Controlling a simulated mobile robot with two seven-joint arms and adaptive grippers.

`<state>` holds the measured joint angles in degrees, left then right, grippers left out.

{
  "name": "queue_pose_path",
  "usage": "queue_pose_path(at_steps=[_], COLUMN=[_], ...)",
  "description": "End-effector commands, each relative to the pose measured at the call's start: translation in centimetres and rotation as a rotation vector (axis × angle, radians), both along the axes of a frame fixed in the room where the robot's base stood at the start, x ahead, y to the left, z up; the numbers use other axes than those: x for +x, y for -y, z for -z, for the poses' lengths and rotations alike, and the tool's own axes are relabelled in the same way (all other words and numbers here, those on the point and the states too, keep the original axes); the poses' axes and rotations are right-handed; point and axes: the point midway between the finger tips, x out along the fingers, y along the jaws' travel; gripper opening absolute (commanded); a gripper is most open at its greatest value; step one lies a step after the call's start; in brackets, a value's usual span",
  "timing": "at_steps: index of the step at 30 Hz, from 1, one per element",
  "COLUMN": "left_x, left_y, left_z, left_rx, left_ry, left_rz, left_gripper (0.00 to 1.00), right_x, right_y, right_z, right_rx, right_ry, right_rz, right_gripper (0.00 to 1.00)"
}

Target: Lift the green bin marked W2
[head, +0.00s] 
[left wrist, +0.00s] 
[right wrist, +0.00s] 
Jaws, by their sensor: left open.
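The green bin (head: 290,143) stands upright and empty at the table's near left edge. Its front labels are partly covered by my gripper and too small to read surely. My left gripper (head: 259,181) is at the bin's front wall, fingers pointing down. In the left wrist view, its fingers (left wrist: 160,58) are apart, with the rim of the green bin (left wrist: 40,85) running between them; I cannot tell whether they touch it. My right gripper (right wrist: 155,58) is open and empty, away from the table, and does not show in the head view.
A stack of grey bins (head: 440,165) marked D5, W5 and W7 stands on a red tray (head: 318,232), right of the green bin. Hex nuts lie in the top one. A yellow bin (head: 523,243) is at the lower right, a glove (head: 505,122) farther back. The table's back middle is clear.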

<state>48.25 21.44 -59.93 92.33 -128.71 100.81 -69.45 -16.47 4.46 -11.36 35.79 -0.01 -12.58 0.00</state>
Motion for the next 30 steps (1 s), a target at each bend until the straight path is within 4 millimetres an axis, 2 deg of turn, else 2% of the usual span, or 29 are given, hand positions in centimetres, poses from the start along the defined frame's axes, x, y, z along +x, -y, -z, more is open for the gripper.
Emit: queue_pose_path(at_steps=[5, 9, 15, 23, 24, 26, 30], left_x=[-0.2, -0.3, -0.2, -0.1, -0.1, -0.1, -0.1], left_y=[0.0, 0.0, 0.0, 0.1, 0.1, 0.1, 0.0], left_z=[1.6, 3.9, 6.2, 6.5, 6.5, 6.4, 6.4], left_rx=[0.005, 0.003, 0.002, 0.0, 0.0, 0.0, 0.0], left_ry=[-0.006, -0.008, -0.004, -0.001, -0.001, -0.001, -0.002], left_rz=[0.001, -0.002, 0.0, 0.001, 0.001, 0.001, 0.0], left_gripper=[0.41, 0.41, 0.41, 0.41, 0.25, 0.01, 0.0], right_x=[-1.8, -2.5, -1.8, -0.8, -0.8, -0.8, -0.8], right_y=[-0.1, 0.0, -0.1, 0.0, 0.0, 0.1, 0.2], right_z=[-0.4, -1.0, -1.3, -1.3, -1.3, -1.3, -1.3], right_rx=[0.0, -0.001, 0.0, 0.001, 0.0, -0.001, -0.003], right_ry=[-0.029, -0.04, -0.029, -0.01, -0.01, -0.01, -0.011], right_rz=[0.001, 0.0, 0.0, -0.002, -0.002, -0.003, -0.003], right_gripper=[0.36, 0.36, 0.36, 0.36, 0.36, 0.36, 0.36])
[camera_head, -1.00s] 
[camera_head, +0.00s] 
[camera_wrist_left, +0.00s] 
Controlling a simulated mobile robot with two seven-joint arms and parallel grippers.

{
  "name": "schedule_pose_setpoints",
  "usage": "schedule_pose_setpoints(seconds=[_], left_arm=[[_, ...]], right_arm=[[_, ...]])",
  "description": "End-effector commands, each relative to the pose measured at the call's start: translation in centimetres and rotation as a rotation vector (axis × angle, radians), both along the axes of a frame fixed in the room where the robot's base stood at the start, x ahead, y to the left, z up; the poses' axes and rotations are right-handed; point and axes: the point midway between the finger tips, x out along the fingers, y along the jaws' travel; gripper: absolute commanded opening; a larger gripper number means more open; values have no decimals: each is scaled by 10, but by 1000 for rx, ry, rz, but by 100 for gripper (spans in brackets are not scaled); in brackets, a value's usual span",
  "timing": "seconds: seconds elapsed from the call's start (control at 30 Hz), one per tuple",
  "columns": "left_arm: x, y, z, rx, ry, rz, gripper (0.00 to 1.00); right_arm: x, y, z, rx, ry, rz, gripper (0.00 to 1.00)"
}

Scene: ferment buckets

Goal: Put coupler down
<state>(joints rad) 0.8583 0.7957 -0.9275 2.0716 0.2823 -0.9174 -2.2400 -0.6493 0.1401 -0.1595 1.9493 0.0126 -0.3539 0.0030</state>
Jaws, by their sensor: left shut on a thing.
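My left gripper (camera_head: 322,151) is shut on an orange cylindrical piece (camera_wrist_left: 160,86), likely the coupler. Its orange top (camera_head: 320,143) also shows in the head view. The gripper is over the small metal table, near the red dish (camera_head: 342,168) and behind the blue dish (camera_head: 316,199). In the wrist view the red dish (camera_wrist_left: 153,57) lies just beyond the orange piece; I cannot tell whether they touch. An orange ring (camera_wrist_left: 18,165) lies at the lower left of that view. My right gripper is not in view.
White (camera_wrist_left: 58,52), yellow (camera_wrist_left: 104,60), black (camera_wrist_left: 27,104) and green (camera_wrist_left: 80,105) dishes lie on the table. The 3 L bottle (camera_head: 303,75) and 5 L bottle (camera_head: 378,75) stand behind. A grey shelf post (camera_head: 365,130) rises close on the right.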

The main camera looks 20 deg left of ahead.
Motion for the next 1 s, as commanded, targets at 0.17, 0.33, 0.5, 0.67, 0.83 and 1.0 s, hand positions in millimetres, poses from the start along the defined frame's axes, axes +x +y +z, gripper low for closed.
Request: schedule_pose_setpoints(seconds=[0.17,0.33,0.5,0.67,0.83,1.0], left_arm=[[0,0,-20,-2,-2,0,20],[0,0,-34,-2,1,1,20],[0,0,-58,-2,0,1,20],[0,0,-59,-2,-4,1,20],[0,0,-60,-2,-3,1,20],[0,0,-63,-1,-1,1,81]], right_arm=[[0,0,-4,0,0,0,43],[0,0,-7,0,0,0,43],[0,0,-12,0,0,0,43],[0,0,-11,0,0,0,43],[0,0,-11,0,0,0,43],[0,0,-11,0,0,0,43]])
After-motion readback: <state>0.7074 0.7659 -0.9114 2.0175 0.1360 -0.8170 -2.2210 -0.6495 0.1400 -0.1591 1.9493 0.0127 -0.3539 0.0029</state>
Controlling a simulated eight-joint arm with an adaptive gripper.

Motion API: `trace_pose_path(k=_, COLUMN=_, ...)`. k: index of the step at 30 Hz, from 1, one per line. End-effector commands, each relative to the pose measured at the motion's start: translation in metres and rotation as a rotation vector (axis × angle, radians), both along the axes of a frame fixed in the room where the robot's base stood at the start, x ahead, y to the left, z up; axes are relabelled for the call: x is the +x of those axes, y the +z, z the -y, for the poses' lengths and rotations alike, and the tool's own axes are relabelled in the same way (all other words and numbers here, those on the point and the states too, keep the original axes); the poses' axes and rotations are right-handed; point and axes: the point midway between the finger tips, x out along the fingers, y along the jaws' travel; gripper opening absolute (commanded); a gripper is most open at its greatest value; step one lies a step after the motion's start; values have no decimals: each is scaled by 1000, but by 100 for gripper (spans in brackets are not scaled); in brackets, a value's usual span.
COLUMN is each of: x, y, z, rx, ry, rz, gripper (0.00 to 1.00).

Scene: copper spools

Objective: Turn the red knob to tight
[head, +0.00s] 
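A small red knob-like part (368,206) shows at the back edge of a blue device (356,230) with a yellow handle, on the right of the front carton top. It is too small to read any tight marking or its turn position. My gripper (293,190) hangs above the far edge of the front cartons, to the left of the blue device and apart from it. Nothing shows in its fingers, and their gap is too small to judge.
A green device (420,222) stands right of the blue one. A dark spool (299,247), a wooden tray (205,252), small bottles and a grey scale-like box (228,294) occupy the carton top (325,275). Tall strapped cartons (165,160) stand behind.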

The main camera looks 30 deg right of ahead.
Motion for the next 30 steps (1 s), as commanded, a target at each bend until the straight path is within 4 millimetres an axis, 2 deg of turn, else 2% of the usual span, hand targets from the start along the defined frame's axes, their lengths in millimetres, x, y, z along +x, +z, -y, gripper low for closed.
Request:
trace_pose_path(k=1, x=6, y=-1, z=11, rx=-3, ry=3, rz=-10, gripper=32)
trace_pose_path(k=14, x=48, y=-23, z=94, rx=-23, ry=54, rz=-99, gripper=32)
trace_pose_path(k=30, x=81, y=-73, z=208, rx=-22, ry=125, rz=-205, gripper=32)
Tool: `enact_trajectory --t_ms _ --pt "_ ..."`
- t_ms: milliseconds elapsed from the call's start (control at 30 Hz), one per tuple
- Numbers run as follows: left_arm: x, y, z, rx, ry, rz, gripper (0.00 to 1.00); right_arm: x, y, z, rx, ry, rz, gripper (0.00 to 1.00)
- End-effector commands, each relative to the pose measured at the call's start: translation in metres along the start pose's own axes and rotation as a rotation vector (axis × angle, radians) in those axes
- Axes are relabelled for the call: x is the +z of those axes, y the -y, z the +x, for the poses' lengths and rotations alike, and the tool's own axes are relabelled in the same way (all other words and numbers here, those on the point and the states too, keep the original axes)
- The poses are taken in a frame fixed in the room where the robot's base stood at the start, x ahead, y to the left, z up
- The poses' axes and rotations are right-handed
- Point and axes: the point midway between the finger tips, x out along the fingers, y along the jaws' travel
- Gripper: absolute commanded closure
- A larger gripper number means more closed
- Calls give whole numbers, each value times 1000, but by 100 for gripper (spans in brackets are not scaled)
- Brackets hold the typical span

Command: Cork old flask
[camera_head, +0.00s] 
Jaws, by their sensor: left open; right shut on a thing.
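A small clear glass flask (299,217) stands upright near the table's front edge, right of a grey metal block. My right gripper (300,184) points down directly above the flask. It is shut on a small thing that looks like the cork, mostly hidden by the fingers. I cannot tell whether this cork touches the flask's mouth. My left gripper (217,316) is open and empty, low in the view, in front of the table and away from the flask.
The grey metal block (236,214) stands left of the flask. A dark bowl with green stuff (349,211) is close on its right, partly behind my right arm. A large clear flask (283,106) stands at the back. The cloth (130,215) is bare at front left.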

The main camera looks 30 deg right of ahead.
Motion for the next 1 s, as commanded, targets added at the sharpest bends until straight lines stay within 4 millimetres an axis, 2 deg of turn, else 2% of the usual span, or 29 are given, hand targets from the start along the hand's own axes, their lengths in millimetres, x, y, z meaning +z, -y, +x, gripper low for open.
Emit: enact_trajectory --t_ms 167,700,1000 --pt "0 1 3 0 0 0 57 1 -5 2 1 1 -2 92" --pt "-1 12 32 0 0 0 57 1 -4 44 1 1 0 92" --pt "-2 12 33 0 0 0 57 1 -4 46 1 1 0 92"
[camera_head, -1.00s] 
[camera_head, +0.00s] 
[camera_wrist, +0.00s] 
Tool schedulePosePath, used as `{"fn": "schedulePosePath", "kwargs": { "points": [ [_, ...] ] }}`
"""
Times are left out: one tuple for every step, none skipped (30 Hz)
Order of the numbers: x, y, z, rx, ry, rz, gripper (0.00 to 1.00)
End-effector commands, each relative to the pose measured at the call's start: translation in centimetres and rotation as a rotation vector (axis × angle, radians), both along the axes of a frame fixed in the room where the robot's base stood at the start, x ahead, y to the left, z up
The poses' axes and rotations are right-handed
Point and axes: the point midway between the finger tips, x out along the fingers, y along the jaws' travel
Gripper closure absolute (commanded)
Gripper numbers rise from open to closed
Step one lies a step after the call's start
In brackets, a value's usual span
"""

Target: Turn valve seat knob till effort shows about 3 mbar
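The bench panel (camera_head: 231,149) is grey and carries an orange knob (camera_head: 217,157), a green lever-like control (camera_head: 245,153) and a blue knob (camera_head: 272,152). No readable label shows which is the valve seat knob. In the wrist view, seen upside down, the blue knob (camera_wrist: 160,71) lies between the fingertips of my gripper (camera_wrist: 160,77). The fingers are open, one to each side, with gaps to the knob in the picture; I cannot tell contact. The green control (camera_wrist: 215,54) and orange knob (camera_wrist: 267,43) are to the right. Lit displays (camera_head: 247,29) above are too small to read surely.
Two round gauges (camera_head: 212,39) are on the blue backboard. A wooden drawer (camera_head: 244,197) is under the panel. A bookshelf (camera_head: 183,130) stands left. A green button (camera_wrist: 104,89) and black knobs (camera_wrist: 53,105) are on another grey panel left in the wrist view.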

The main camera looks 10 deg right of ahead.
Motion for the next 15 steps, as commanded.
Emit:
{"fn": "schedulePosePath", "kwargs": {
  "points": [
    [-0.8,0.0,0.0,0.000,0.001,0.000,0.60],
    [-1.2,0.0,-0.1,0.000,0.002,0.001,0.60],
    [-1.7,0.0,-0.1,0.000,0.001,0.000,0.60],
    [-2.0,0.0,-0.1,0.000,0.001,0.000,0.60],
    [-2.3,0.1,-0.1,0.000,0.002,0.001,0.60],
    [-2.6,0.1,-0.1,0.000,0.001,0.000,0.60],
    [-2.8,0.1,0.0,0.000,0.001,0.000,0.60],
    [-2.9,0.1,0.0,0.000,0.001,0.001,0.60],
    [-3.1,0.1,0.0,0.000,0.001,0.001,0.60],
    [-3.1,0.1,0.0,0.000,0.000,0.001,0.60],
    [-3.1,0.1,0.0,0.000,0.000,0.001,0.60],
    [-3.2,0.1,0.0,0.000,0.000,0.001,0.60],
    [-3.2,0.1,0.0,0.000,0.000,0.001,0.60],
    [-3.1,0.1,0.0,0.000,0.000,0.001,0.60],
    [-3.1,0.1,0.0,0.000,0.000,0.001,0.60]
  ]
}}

·····

(Written task) Which lines contain "closed"? Copy each of them out.

(Full output)
Motion for the next 1 s, as commanded, targets at 0.17, 0.33, 0.5, 0.67, 0.83 and 1.0 s, hand positions in millimetres, poses from the start along the defined frame's axes, axes +x +y +z, gripper low for closed.
Motion for the next 30 steps (1 s), as commanded, a target at each bend until the straight path is within 4 millimetres an axis, 2 deg of turn, else 2% of the usual span, hand targets from the start along the defined frame's axes, their lengths in millimetres, x, y, z along +x, +z, -y, gripper low for closed.
- A larger gripper number means more closed
Gripper numbers rise from open to closed

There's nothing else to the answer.